You can include additional metadata fields in your lakeFS commit. For instance, by specifying its git commit hash, we can reference the code that was used to build the data.
$ lakectl commit lakefs://example-repo@word-count1 -m "word count" --meta git_commit_hash=cc313c5 Commit for branch "word-count1" completed. ID: ~Awz8bEu5ysXCFCbdak Message: word count Timestamp: 2020-10-27 13:40:41 +0200 IST Parents: ~Awz8bEu5ysXCFCbdaj
Using the `meta` flag we can store multiple metadata key/value pairs to help label our commit. Later we can check the log and use the referenced data.

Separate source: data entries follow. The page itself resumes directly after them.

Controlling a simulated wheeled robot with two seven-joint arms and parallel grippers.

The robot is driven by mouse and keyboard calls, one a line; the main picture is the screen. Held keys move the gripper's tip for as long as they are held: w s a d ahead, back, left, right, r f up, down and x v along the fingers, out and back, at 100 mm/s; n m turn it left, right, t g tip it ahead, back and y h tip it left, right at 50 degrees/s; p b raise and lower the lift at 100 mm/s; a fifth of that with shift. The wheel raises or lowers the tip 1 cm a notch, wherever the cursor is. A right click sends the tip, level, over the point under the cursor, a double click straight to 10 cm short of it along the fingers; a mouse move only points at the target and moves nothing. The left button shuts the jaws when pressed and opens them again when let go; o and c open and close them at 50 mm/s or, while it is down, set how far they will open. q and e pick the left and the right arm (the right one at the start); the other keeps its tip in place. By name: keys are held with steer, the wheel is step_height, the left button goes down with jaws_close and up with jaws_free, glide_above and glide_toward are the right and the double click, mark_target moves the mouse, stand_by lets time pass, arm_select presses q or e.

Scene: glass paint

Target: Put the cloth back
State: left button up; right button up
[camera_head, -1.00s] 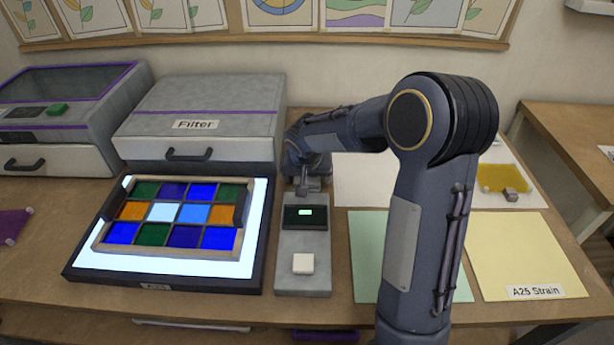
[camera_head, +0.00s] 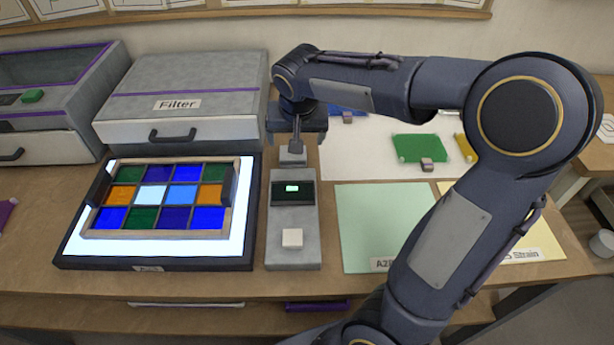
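I cannot pick out a cloth for certain. A thin flat green piece (camera_head: 418,148) with a small grey-brown block at its front edge lies on the white sheet (camera_head: 350,165). A yellow piece (camera_head: 465,148) and a blue piece (camera_head: 347,108), both partly hidden by my arm, lie there too. A purple piece (camera_head: 6,212) is cut off at the left edge. My right gripper (camera_head: 296,146) points down at the back end of the grey device (camera_head: 293,222), by a small pale block (camera_head: 292,156). Whether it grips anything is unclear. My left gripper is out of view.
A lit panel (camera_head: 244,215) carries a wooden frame (camera_head: 160,234) of coloured squares. Behind it stands the grey box labelled Filter (camera_head: 185,75). A pale green sheet (camera_head: 370,225) and a partly hidden yellow sheet (camera_head: 525,240) lie right of the device. My right arm crosses the right side.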

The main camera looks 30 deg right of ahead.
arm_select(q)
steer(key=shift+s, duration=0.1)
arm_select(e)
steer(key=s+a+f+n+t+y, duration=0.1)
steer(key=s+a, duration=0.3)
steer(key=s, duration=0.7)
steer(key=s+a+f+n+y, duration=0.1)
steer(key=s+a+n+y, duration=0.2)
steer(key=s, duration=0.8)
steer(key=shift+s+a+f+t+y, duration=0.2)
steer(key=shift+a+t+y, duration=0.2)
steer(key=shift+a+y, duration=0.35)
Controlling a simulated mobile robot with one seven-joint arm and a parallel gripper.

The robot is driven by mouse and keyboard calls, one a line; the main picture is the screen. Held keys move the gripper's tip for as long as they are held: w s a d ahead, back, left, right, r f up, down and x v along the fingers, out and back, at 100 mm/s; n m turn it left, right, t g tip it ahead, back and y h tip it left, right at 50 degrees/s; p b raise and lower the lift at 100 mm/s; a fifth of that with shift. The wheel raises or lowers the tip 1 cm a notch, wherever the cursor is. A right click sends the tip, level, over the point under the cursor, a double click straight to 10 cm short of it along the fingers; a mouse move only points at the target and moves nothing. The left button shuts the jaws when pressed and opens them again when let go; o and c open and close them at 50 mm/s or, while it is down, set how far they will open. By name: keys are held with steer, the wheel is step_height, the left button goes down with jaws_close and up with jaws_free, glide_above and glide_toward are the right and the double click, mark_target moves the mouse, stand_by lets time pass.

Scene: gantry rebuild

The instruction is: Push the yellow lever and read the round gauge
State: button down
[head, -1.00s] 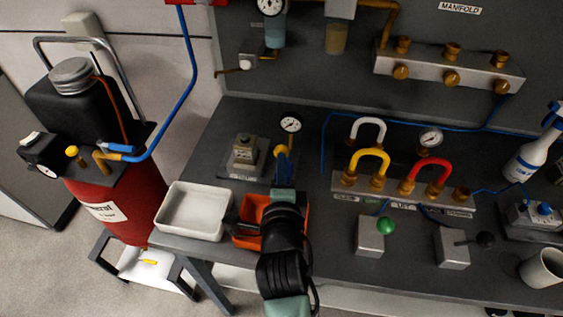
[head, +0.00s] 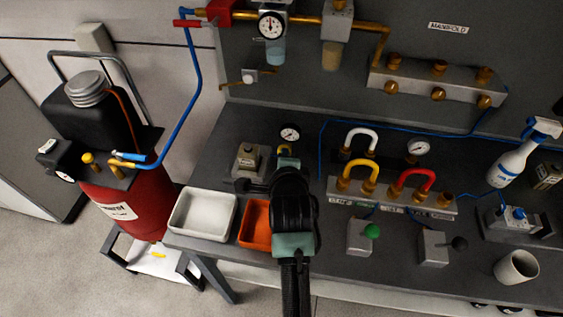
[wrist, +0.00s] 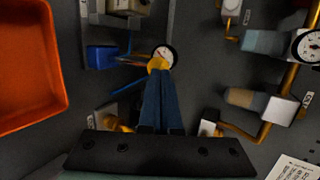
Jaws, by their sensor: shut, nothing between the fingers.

$ lakectl log lakefs://example-repo@word-count1 ID: ~Awz8bEu5ysXCFCbdak Author: barak.amar Date: 2020-10-27 13:40:41 +0200 IST word count git_commit_hash = cc313c5 ID: ~Awz8bEu5ysXCFCbdaj Date: 2020-10-27 13:36:42 +0200 IST Branch 'word-count1' created, source branch 'main' ID: ~wUANJrNv Author: barak.amar Date: 2020-10-27 13:25:41 +0200 IST alice in wonderland ...
The commit ID, for example ~Awz8bEu5ysXCFCbdak, can be used for addressing the repository at this point by our CLI
$ lakectl fs cat lakefs://example-repo@~6kfQBz477AWBqR/wc.report/part-00000 ...
Or by our application as s3a address
Merge and iterate on the development workflow
Once both code and data are committed, they can be reviewed together before deciding to merge our new data into the main branch.
$ lakectl merge lakefs://example-repo@word-count1 lakefs://example-repo@main new: 3 modified: 0 removed: 0
Merge will generate a commit on the target branch with all the changes we made.
Committing is a fast and atomic metadata operation – no data is copied during the process. Our data is stored only once. If we merge changes to multiple objects, we are guaranteed that all of them will show up on our destination branch at the same time.
Optionally we can delete the feature branch once it is no longer required
$ lakectl branch delete lakefs://example-repo@word-count1
I hope this post was helpful and that you now feel empowered to go build your own development environment on top of your data lake. These are all suggestions – the concept and methodology is what’s important.